Permettez-moi de vous donner un seul exemple: dans le département de l'Essonne, dont je suis l'élu, il n'y a qu'une commune dans laquelle tous les établissements - écoles, collèges et lycées - sont en zone d'éducation prioritaire. Le potentiel fiscal de cette commune, qui s'appelle Epinay-sous-Sénart, est inférieur de 10 % à la moyenne départementale. La population défavorisée dans la population totale et le nombre d'élèves qui sont en situation de difficulté par rapport aux diplômes obtenus est supérieur de 10 % à la moyenne départementale. Eh bien, que croyez-vous qu'il arrive, monsieur le Premier ministre ? L'ensemble des établissements devraient être, puisque nous n'avons des informations que par l'intermédiaire de nos propres relais, exclus des ZEP.
Il est pour le moins surprenant de voir un gouvernement comme le vôtre qui a favorisé, l'année dernière, les lois permettant aux étrangers d'entrer sur notre territoire,...
Plusieurs députés socialistes. Camelot !
M. Georges Tron. ... mette au rang des éléments de difficulté la population étrangère par rapport à la population locale. (Exclamations sur les bancs du groupe socialiste.)
Il est pour le moins paradoxal, d'une part, de dire aux étrangers, par le biais des lois sur l'immigration, qu'ils peuvent rentrer plus facilement et, d'autre part, d'établir un critère discriminant négatif pour juger des difficultés de la commune. (Vives exclamations sur les mêmes bancs.)
Enfin, monsieur le Premier ministre, on crée aujourd'hui des réseaux d'éducation prioritaire. Cela signifie, très concrètement, que l'ensemble des personnels qui officient dans les quartiers les plus difficiles risquent d'être les seuls personnels de la fonction publique à être pénalisés dans leur progression de carrière et dans leur salaire. (Exclamations sur les mêmes bancs.)

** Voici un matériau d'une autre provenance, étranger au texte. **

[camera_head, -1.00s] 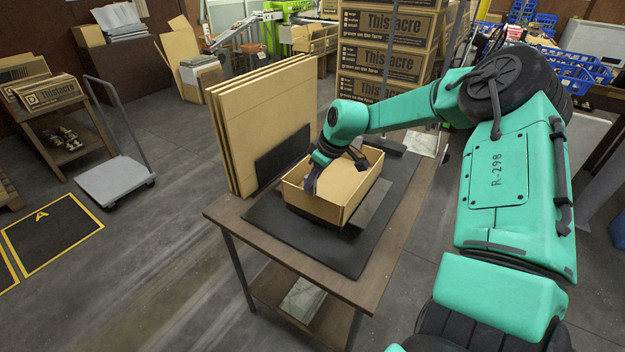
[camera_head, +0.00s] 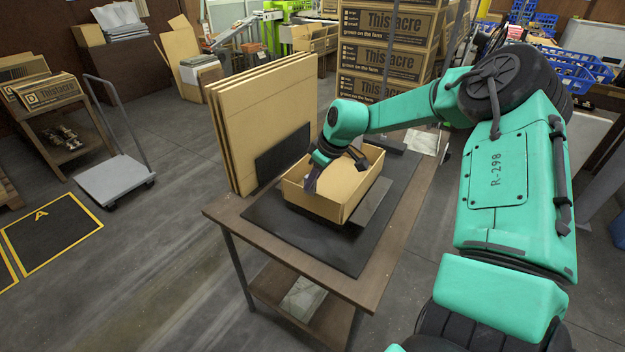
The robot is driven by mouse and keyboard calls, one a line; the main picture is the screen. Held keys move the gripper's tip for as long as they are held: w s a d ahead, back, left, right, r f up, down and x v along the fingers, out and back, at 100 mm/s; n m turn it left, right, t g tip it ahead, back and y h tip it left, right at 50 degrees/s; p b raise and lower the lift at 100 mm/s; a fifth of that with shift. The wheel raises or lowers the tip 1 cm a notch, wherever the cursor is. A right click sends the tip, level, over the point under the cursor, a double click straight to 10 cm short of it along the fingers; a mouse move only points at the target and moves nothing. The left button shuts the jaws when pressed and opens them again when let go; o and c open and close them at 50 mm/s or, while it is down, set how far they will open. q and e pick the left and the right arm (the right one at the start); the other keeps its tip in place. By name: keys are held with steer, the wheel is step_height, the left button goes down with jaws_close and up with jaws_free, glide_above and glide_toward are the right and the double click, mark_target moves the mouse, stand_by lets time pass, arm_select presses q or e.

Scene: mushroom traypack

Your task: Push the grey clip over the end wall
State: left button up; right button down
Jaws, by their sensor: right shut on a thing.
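An open brown cardboard tray (camera_head: 318,206) stands on the dark mat on the table. My right gripper (camera_head: 311,184) is at its near end wall, pointing down at the wall's top edge. A small dark, purplish-grey piece shows between the fingertips; it appears to be the grey clip (camera_head: 310,187), and the gripper is shut on it. The piece is too small to tell how far it sits over the wall. The gripper and wrist hide part of the tray's inside. My left gripper is not in view.
The dark mat (camera_head: 270,226) covers most of the wooden table (camera_head: 232,208). Flat cardboard sheets (camera_head: 235,130) and a black panel (camera_head: 282,155) stand upright left of the tray. Stacked cartons (camera_head: 385,60) stand behind. The mat in front of the tray is clear.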

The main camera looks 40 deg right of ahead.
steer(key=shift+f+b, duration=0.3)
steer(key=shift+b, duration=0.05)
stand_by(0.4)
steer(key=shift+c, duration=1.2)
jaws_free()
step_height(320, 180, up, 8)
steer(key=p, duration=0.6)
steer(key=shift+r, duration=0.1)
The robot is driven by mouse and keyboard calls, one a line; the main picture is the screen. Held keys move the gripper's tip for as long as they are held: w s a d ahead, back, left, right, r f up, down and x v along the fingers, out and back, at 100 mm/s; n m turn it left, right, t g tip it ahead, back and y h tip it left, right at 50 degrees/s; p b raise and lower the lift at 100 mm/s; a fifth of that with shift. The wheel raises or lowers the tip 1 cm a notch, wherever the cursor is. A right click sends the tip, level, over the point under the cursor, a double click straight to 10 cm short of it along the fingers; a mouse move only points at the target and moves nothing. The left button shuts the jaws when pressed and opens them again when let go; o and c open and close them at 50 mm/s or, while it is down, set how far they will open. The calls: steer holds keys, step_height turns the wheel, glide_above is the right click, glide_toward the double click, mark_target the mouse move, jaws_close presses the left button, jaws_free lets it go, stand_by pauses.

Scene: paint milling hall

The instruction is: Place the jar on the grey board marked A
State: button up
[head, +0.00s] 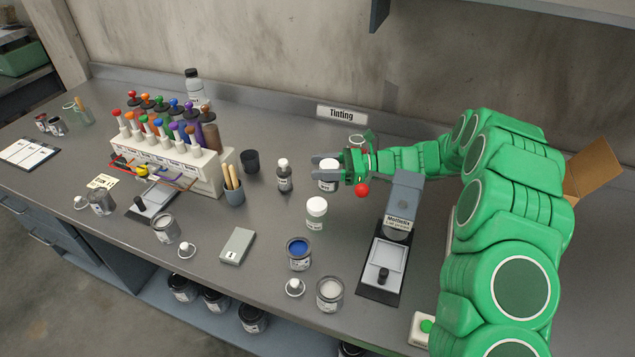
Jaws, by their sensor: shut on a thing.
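I cannot tell whether the jar touches the bench top. A second white-lidded jar (316,212) stands upright just in front of it, apart from the gripper.
A dark bottle (284,176) stands left of my gripper. An open blue paint can (299,255) and a white one (330,294) stand in front. Bench around the grey board is mostly clear.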

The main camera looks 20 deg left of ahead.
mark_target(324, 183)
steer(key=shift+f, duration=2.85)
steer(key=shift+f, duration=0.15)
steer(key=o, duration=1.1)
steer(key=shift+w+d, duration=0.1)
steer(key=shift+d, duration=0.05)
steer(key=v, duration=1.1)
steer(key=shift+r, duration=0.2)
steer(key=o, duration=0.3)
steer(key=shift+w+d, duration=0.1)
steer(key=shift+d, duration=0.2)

Plusieurs députés socialistes. Camelot !
M. Georges Tron. Fort de ces trois éléments, monsieur le Premier ministre, je voudrais vous poser la question suivante. (Exclamations sur les mêmes bancs.) Mais oui, mesdames, messieurs de la majorité, la semaine dernière, vous étiez à nos côtés pour manifester contre ce texte ! Alors je vous demande aujourd'hui d'écouter ma question. (Applaudissements sur les bancs du groupe du Rassemblement pour la République.)
Monsieur le Premier ministre, comme cela se passe pour l'académie de Versailles, ne pensez-vous pas qu'il serait opportun de suspendre votre décision et de renouer une concertation qui nous permette de comprendre exactement quelles sont vos intentions en ce domaine ? (Applaudissements sur les bancs du groupe du Rassemblement pour la République et du groupe de l'Union pour la démocratie française-Alliance.)

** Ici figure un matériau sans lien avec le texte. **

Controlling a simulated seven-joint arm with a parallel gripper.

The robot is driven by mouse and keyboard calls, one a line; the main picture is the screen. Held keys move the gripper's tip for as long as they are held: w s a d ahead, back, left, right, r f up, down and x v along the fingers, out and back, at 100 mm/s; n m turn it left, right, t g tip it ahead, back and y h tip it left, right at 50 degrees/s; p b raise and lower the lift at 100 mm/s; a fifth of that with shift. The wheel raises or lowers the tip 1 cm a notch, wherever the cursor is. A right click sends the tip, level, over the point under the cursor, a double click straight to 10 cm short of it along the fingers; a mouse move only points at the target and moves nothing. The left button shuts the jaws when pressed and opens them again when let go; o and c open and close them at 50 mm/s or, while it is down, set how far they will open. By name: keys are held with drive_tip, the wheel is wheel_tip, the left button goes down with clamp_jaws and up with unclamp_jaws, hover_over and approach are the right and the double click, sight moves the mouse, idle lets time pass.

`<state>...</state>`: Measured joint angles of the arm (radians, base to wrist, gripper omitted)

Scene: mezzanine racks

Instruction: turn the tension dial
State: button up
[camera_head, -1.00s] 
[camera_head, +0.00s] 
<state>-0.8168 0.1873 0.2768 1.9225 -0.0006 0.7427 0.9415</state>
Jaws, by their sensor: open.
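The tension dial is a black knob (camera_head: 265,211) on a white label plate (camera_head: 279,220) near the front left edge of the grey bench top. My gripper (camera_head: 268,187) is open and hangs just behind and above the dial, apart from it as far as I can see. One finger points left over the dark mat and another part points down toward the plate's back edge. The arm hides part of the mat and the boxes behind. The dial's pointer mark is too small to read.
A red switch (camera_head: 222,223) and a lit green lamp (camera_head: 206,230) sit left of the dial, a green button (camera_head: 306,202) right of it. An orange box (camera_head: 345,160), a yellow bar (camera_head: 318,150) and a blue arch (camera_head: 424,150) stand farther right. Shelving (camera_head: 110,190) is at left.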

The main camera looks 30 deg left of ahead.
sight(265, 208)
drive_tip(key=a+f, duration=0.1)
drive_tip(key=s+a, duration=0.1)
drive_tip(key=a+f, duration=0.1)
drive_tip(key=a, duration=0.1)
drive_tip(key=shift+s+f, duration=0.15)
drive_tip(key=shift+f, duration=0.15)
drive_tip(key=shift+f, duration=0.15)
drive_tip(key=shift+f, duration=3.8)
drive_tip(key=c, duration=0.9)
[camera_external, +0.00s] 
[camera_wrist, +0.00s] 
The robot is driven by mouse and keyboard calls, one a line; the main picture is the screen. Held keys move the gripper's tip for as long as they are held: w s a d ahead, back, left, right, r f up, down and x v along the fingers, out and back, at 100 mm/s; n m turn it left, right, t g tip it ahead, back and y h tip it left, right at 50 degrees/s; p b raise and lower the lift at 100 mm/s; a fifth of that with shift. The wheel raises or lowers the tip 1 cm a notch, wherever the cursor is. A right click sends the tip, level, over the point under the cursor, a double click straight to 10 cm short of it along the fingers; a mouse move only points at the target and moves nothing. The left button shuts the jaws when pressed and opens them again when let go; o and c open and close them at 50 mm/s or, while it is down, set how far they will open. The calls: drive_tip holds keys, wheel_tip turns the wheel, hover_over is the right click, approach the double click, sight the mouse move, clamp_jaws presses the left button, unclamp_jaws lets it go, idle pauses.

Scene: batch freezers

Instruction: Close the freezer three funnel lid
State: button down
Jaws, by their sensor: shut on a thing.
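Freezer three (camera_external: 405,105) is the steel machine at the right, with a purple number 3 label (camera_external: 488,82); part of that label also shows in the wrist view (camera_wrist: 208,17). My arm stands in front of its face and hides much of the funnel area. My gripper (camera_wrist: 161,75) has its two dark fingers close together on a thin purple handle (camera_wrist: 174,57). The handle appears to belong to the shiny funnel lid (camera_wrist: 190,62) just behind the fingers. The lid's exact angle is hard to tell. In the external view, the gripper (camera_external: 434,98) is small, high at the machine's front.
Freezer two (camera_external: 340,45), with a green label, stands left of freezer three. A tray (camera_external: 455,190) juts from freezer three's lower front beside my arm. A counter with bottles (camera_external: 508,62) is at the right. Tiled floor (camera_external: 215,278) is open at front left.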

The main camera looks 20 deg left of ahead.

M. le président. La parole est à Mme la ministre déléguée chargée de l'enseignement scolaire.
Mme Ségolène Royal, ministre déléguée chargée de l'enseignement scolaire. Monsieur le député, la politique des zones d'éducation prioritaire créée par Alain Savary, relancée par Lionel Jospin lorsqu'il était ministre de l'éducation nationale (Protestations sur les bancs du groupe du Rassemblement pour la République, du groupe de l'Union pour la démocratie française-Alliance et du groupe Démocratie libérale et Indépendants) a permis, dans ces secteurs où le métier d'enseignant est plus difficile qu'ailleurs, dans ces secteurs qui cumulent tous les handicaps: économique, social, culturel, de donner plus à ceux qui ont le moins.
M. Michel Bouvard. Quand on a supprimé les ZEP rurales, personne n'a rien dit !
Mme la ministre déléguée chargée de l'enseignement scolaire. Le Gouvernement a décidé en effet - et c'est l'une de ses priorités - de relancer la politique d'éducation prioritaire. Il le fait avec des moyens nouveaux et selon des procédures nouvelles.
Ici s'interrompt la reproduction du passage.